• _What needs to be done_:
Select all lines holding the word "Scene" from the entries that follow.

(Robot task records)
+++++

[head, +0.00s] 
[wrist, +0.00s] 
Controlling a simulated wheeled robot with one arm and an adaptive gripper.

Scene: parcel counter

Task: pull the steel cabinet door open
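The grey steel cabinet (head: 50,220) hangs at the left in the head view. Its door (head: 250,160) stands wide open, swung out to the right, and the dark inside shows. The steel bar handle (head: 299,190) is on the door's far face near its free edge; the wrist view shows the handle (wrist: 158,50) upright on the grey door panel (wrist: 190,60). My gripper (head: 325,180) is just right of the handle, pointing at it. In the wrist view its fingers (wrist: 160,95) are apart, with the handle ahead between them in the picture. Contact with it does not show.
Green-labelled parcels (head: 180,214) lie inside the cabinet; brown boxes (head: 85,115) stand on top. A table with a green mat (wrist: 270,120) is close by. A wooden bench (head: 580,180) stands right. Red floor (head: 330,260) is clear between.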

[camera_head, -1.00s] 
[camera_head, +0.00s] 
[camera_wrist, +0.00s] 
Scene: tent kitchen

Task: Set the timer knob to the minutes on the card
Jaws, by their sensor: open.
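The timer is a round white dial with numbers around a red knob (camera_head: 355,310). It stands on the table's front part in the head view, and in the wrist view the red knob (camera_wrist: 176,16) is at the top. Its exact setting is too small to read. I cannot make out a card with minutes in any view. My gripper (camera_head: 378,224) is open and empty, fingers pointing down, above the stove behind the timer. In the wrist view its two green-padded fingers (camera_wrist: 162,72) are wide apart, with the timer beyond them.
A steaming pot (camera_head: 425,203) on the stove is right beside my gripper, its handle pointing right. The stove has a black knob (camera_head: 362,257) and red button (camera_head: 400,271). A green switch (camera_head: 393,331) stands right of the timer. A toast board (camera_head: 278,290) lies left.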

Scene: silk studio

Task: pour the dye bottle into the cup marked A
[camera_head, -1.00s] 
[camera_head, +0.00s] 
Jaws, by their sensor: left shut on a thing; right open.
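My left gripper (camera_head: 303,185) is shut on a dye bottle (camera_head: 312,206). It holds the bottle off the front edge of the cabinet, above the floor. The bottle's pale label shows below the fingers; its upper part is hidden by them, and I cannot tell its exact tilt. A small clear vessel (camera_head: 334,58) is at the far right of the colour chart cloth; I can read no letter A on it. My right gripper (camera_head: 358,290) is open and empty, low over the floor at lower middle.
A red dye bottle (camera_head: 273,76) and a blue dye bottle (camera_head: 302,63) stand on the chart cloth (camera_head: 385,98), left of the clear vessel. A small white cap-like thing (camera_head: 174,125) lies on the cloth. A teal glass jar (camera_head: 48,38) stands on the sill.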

+++++

• _Answer_:
Scene: parcel counter
Scene: tent kitchen
Scene: silk studio

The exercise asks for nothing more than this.